» **Supplied information**:
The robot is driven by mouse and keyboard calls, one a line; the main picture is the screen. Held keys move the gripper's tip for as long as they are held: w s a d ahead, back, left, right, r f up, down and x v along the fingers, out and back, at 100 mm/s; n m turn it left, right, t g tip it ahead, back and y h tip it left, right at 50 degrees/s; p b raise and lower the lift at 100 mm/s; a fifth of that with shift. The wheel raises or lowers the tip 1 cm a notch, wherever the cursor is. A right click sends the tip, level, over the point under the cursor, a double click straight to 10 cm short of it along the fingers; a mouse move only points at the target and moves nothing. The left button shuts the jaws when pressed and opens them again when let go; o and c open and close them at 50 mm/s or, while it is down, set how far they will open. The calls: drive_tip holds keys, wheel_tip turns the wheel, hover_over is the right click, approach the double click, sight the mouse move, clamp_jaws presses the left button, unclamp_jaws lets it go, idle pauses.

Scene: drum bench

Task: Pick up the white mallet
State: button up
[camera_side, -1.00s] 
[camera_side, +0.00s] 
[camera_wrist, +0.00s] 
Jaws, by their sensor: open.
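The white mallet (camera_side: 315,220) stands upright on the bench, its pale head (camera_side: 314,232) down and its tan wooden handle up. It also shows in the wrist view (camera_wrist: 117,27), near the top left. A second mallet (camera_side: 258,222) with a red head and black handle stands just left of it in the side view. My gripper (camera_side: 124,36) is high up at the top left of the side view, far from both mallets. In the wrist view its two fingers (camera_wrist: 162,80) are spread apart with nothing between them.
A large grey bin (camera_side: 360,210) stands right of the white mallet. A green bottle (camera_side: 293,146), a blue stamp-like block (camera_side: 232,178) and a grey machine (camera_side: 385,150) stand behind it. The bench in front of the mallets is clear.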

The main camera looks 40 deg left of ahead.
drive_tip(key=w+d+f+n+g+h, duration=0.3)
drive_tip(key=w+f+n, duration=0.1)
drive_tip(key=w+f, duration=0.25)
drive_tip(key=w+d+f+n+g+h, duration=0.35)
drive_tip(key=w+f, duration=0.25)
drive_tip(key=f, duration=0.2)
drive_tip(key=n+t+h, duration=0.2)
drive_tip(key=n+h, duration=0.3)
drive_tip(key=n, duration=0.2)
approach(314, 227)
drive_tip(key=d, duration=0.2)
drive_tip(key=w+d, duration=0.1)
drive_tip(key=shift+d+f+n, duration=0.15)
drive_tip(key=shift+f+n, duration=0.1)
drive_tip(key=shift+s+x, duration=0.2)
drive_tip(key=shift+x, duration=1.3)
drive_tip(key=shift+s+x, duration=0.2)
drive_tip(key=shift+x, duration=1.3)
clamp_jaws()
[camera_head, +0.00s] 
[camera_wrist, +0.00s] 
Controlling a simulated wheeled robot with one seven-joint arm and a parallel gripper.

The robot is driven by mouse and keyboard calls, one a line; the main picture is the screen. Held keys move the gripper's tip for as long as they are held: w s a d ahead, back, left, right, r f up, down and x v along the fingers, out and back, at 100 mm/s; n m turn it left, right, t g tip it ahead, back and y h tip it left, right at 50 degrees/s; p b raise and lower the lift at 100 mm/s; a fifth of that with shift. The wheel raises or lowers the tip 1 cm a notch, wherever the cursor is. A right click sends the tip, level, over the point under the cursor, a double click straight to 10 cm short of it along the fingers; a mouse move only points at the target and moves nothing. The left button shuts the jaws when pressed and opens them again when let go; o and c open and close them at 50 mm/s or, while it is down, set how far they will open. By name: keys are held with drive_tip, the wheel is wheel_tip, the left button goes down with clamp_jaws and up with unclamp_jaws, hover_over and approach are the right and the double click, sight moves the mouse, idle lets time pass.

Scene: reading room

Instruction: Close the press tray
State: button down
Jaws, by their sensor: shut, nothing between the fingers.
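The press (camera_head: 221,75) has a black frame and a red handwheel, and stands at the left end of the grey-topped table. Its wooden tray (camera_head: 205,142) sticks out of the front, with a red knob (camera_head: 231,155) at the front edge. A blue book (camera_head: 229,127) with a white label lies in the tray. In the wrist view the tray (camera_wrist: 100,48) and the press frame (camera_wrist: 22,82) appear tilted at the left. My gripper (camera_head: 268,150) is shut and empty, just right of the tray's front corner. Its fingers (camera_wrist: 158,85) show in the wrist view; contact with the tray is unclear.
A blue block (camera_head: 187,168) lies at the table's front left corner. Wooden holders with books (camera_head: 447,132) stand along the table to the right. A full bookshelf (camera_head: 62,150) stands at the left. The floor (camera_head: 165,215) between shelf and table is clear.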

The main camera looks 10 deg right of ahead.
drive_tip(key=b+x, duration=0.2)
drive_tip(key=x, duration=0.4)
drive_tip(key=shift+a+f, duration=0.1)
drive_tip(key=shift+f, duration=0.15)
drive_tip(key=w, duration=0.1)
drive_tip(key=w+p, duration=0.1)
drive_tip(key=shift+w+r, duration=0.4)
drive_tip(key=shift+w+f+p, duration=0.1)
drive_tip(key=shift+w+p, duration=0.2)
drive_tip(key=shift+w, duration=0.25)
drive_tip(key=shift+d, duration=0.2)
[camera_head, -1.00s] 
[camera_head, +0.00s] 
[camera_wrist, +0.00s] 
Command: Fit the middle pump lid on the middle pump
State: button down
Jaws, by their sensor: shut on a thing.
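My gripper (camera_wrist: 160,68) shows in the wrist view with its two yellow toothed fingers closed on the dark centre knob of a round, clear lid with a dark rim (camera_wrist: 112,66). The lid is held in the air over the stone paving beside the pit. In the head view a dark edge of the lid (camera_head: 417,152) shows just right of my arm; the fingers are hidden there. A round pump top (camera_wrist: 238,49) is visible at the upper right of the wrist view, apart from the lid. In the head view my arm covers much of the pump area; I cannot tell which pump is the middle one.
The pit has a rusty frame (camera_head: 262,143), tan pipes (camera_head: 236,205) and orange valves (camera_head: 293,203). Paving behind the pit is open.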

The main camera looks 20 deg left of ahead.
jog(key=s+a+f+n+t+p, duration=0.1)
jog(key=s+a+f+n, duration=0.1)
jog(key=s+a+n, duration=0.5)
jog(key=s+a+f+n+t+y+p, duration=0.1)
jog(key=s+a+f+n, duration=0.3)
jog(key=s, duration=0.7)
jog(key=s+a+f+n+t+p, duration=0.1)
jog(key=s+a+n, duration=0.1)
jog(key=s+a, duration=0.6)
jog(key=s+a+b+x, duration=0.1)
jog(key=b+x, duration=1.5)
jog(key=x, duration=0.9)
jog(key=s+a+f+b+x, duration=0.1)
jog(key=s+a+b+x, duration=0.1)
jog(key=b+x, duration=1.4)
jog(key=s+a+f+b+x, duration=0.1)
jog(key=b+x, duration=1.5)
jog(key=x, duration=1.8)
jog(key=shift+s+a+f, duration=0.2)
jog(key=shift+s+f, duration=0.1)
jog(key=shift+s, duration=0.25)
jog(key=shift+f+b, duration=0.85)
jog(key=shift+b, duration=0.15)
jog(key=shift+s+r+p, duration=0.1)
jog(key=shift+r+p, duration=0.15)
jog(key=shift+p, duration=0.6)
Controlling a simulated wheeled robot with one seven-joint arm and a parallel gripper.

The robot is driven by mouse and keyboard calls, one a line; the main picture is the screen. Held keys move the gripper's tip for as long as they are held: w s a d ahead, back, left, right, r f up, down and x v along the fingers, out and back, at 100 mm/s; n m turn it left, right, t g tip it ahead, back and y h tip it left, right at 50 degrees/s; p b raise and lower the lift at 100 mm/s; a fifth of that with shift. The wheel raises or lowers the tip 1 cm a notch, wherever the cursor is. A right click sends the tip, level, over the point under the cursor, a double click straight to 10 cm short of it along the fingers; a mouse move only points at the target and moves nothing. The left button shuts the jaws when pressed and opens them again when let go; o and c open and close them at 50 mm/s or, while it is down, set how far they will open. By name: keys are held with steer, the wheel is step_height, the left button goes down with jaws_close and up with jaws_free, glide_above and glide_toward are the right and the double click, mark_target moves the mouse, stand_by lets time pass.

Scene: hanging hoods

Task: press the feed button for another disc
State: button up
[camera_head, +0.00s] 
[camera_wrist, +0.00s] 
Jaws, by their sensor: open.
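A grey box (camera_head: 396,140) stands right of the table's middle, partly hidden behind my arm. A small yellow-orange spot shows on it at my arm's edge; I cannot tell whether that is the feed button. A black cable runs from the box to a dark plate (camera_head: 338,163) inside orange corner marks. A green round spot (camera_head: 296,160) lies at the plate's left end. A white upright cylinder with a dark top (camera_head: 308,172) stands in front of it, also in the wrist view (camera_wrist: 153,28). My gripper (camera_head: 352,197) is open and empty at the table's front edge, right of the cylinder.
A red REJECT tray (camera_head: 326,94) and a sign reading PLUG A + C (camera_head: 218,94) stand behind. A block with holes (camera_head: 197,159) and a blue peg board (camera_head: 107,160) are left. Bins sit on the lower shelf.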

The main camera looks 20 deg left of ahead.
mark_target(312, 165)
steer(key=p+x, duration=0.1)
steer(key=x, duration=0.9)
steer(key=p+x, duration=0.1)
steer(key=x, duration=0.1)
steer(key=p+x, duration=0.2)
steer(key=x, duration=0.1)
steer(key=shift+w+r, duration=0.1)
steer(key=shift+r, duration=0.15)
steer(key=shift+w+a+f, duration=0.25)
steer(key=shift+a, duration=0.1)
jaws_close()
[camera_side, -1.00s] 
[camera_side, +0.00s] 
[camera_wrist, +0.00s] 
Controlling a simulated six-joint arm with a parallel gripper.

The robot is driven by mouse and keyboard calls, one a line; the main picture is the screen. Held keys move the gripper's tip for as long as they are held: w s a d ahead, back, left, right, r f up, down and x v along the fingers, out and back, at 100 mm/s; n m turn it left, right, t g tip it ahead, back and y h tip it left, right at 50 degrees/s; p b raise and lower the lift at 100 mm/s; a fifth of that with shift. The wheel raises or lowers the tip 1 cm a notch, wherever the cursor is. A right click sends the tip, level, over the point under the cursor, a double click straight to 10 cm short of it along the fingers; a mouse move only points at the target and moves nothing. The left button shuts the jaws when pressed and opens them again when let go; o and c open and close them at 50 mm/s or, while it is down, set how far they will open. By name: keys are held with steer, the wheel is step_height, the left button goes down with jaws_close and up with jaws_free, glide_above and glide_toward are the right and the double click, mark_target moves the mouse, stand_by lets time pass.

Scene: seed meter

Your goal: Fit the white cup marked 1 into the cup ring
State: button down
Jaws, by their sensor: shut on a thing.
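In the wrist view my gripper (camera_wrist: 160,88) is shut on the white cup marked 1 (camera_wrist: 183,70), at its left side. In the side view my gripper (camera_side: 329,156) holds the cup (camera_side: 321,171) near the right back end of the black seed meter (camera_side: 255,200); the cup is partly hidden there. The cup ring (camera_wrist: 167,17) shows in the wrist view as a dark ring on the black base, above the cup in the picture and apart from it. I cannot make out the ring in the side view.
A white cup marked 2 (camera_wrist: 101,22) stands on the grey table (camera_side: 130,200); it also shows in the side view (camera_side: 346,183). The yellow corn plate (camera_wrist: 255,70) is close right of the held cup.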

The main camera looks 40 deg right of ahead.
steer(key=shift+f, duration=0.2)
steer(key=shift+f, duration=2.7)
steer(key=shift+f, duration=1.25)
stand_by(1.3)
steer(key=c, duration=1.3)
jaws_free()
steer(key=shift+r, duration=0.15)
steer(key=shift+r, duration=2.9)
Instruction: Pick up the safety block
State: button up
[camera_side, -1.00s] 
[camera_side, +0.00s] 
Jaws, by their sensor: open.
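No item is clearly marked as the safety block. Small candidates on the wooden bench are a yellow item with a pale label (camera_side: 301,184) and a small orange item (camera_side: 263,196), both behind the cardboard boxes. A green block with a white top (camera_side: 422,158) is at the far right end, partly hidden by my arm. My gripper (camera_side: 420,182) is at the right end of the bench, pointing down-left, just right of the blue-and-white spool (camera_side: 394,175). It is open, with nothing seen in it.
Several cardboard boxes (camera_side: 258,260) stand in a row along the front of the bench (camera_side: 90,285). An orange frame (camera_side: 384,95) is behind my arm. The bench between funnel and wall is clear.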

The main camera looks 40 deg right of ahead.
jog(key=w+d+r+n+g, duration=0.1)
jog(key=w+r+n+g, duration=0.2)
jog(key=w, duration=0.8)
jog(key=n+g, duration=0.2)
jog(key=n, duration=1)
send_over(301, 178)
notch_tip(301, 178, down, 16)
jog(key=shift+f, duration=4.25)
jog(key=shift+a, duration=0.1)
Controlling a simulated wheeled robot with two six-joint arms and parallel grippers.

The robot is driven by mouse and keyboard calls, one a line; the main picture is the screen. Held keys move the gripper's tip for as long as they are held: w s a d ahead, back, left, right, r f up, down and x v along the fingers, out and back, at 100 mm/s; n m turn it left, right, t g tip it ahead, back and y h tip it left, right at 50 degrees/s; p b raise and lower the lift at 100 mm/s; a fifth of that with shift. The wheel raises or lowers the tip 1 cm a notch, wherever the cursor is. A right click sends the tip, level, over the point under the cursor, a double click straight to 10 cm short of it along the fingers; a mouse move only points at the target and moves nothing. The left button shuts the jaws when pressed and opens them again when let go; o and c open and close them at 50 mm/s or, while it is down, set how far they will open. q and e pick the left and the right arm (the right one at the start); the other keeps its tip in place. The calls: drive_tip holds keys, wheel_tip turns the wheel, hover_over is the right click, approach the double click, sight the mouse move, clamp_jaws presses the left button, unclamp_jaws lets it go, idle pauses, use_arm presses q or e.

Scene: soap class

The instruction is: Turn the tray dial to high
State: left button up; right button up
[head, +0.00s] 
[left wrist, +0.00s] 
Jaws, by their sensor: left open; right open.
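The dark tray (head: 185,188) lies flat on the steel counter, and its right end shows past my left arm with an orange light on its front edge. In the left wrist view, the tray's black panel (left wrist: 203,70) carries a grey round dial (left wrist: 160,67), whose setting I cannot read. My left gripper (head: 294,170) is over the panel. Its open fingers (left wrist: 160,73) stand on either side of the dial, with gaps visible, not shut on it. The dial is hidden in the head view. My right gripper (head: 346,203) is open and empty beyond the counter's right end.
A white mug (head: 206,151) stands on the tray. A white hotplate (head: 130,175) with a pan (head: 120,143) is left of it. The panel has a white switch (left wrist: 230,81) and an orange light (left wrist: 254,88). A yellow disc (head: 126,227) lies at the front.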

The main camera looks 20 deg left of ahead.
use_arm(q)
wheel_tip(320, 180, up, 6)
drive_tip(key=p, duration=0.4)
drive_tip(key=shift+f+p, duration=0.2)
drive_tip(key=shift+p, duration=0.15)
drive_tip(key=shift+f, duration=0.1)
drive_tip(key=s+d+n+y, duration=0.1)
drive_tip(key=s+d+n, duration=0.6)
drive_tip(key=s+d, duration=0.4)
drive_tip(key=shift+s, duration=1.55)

» **The problem**:
Show all lines from the listing above in which "Controlling" appears.

» **Written reply**:
Controlling a simulated wheeled robot with one seven-joint arm and a parallel gripper.
Controlling a simulated wheeled robot with one seven-joint arm and a parallel gripper.
Controlling a simulated six-joint arm with a parallel gripper.
Controlling a simulated wheeled robot with two six-joint arms and parallel grippers.

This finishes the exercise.